An alert rule gains notification capabilities by associating with a notification policy. A single alert rule can be associated with multiple notification policies. The routing rules inside the policy dispatch matched events to specific notification objects, creating an upstream-downstream relationship: an alert rule specifies which policy to use, and the policy's routing rules determine who receives the alert.

Time-based routing

Create two routing rules within the same notification policy. For routing rule 1, set Effective Days to "Monday to Friday" and the notification object to Team A. For routing rule 2, set Effective Days to "Saturday, Sunday" and the notification object to On-call Schedule B. You do not need to create multiple notification policies.

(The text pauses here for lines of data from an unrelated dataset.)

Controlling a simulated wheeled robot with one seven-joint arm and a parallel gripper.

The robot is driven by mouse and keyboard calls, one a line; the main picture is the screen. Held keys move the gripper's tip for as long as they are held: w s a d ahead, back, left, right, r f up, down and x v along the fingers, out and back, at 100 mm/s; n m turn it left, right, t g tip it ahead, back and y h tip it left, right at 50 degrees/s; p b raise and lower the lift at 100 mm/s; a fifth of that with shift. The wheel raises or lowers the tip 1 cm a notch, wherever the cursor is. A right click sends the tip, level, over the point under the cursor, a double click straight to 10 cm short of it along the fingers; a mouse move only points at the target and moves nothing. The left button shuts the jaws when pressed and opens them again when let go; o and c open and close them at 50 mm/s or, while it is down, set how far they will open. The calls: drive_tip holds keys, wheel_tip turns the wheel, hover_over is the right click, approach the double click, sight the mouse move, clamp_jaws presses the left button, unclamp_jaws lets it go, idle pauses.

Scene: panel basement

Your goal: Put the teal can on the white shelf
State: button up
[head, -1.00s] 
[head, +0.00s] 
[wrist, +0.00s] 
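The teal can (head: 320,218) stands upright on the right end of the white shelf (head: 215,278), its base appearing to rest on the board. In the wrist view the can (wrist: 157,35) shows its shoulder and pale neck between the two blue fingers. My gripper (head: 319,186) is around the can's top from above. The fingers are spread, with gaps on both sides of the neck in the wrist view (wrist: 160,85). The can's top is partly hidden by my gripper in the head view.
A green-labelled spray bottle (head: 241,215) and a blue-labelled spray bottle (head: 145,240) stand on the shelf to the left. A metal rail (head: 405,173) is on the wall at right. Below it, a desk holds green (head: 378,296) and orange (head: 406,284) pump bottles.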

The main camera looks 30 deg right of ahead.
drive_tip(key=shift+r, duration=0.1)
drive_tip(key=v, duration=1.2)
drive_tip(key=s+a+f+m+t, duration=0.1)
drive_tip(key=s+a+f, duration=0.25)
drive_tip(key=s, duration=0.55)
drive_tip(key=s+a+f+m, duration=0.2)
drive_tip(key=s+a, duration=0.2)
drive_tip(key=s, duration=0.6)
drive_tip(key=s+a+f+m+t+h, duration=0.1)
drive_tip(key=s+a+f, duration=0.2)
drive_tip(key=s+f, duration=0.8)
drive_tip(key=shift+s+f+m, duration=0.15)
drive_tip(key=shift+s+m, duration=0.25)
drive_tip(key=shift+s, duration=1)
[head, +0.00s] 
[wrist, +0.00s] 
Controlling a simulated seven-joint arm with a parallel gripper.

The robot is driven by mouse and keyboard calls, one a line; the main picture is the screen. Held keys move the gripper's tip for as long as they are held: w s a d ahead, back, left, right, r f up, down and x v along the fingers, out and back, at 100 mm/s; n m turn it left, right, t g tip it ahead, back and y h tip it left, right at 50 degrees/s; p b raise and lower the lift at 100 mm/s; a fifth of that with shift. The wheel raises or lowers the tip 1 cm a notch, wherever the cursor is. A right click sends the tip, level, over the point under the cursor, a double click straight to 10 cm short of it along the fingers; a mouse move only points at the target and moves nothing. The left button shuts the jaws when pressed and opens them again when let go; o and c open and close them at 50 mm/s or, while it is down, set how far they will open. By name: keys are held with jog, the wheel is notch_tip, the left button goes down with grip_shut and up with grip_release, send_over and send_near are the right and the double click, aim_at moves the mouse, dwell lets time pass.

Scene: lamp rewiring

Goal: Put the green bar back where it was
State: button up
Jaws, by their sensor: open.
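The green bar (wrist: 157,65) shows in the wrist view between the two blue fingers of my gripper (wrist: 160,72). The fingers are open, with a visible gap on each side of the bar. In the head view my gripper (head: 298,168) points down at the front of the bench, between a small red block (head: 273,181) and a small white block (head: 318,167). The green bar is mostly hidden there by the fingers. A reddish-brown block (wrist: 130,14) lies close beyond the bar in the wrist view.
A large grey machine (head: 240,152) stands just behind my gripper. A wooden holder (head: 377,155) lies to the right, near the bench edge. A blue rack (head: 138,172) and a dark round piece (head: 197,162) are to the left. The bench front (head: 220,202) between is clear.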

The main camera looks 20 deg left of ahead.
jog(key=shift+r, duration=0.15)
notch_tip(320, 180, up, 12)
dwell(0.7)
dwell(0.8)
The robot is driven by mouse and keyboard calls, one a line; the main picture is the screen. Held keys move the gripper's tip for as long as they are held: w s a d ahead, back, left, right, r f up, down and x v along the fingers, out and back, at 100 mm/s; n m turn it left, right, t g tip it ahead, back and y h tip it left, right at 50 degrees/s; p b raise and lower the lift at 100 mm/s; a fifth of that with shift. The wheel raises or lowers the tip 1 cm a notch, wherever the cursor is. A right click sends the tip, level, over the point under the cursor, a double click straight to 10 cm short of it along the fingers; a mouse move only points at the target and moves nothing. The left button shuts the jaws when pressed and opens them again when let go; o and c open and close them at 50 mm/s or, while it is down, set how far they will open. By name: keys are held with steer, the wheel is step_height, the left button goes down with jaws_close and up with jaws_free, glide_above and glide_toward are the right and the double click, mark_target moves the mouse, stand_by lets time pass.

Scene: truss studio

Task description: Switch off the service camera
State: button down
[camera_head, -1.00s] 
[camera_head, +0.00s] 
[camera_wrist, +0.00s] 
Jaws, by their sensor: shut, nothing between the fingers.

Escalation policies vs. repeated notifications

No, they do not conflict. A repeated notification continuously reminds the original notification object at a fixed interval, while an escalation policy notifies higher-level personnel if the alert is not claimed within a specified time. For high-priority alerts, enable both to ensure nothing is missed.

Policies for different environments

Create one notification policy per environment. Use event subscriptions to filter events by cluster_name or a custom environment label. Within each policy, handle variations for different business teams or time periods by using multiple routing rules and effective time settings, eliminating the need for a separate policy per team.

Effective time for policy changes

Changes take effect immediately for all alert rules that use the policy. You do not need to re-associate the rules. Before making changes, evaluate the impact on all alert rules that share the policy.